Wolin formuló una crítica original no marxista del capitalismo y el destino de la vida política democrática en el presente. En su esfuerzo por pensar en el destino de la democracia en los Estados Unidos, formuló una nueva teorización de las formas de poder modernas y posmodernas y cómo estos moldearon los límites y horizontes de la vida política a fines del siglo XX y principios del XX. El pensamiento político de Wolin, aunque influenciado por la crítica de Marx al capitalismo como una forma de poder, es decididamente no marxista en su insistencia en la democracia participativa, en la primacía de lo político y en la convicción de que una teoría radical de la democracia requiere localizar las formas de poder más allá de la economía. Wolin, aunque no tenga ninguna receta sobre cómo eliminar la situación que describe con tanta amargura, y particularmente preocupado por el destino de la democracia a manos de los imperativos burocráticos, elitismo y principios y prácticas gerenciales, forjó la idea de “democracia huidiza”. En su opinión, la democracia no es una forma de estado fija, sino una experiencia política evanescente y momentánea en la que la gente común es un actor político activo. Esta “democracia huidiza” que aparece y estalla repentinamente a partir de un hecho disruptivo, hace que las sociedades compartan unas horas o días priorizando los intereses comunes de toda la población, rompiendo los planes de las élites, amenazándolas directamente y evidenciando la insatisfacción popular con la vida que les toca vivir. Pero Wolin no tiene ninguna receta para ganar, sabe que estas democracias fugaces son muy difíciles de mantener porque la gente tiene intereses vitales ordinarios que no le permiten estar permanentemente movilizada, y que una revolución democrática por definición alienta la diversidad y por eso inevitablemente cae en la fragmentación. Pero puede que se alargue y fructifique el huidizo estallido de la democracia en la calle, lo que ocurre en los casos en que la disrupción del sistema sea de un alcance tan grande que el estado se encuentre forzado a recuperar el totalitarismo clásico con medidas despóticas y tiránicas que lo deslegitimen y equiparen a una dictadura. En todo caso, estos momentos disruptivos ejercen un efecto tan poderoso sobre la gente, un cambio sentimental de tan inmenso alcance, que en cualquier momento pueden volver a ocurrir mientras haya gente que los recuerde.

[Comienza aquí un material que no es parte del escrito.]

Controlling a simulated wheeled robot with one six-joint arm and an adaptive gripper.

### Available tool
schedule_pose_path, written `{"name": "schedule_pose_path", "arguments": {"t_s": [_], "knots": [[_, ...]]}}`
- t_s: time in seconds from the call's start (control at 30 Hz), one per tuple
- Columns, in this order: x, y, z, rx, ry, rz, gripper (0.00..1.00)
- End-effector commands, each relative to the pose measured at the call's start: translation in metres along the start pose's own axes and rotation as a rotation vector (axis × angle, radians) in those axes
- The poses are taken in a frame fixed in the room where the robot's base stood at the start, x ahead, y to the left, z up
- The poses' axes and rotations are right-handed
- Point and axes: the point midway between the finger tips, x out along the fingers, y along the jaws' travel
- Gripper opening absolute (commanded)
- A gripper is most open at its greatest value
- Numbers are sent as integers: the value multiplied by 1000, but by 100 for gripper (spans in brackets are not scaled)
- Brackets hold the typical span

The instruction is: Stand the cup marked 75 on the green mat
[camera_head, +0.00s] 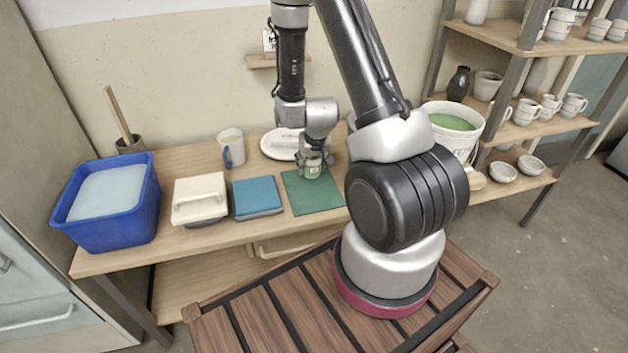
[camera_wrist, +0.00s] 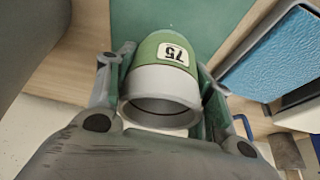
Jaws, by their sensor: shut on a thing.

Wolin nos pone en la presencia de un pasado que abriga el futuro, de un pasado protegido en el presente, de un pasado aún por cumplir, donde el tiempo se convierte en un campo de trabajo y exploración, en un terreno de descubrimiento y recurso, en un lugar siempre para cuestionar. Nadie pudo ver tan bien en la oscuridad de estos tiempos sombríos porque nunca fue el temeroso liberal que miraba con recelo la democracia, ni tampoco el ansioso constitucionalista que intenta hacer perdurar el presente. Wolin tenía esa audacia democrática que no busca instituciones duraderas sino una democracia fugitiva, que no alienta estabilidad liberal sino aventura democrática, que vio con claridad los peligros, riesgos, posibles errores y ciertos pasos en falso de los demócratas. Y, a pesar de que no tenía fe en el progreso ni en una promesa de redención en el futuro, vislumbró la posibilidad de lo político con la esperanza de construir una vida democrática común. Intuyó la existencia de esa esperanza en la imperfección, insuficiencia y fragmentariedad del mundo. Confió en que en las grietas y fisuras de las cosas rotas podría eclosionar y crecer una nueva sociedad más democrática. Porque, en definitiva, para Wolin la democracia no es solamente un antiguo legado ateniense sino que está al alcance del hombre contemporáneo.